== Required task ==
Write out all of the lines below, exactly and completely.

------------------------------------------------------------

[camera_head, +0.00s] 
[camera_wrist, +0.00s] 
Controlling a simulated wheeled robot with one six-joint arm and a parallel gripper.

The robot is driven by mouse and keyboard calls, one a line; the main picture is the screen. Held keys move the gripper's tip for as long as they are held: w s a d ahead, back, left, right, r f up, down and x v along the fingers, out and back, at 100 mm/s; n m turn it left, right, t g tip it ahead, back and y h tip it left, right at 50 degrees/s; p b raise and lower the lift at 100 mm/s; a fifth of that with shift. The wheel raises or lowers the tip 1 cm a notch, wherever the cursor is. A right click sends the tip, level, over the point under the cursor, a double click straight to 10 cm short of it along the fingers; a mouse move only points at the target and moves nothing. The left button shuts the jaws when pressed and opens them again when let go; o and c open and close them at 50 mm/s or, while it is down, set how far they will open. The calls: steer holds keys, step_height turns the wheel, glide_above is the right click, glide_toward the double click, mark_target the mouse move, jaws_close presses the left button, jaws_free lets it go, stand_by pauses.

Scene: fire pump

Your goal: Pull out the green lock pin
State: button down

------------------------------------------------------------

== Solution for this problem ==
[camera_head, +0.00s] 
[camera_wrist, +0.00s] 
Controlling a simulated wheeled robot with one six-joint arm and a parallel gripper.

The robot is driven by mouse and keyboard calls, one a line; the main picture is the screen. Held keys move the gripper's tip for as long as they are held: w s a d ahead, back, left, right, r f up, down and x v along the fingers, out and back, at 100 mm/s; n m turn it left, right, t g tip it ahead, back and y h tip it left, right at 50 degrees/s; p b raise and lower the lift at 100 mm/s; a fifth of that with shift. The wheel raises or lowers the tip 1 cm a notch, wherever the cursor is. A right click sends the tip, level, over the point under the cursor, a double click straight to 10 cm short of it along the fingers; a mouse move only points at the target and moves nothing. The left button shuts the jaws when pressed and opens them again when let go; o and c open and close them at 50 mm/s or, while it is down, set how far they will open. The calls: steer holds keys, step_height turns the wheel, glide_above is the right click, glide_toward the double click, mark_target the mouse move, jaws_close presses the left button, jaws_free lets it go, stand_by pauses.

Scene: fire pump

Your goal: Pull out the green lock pin
State: button down

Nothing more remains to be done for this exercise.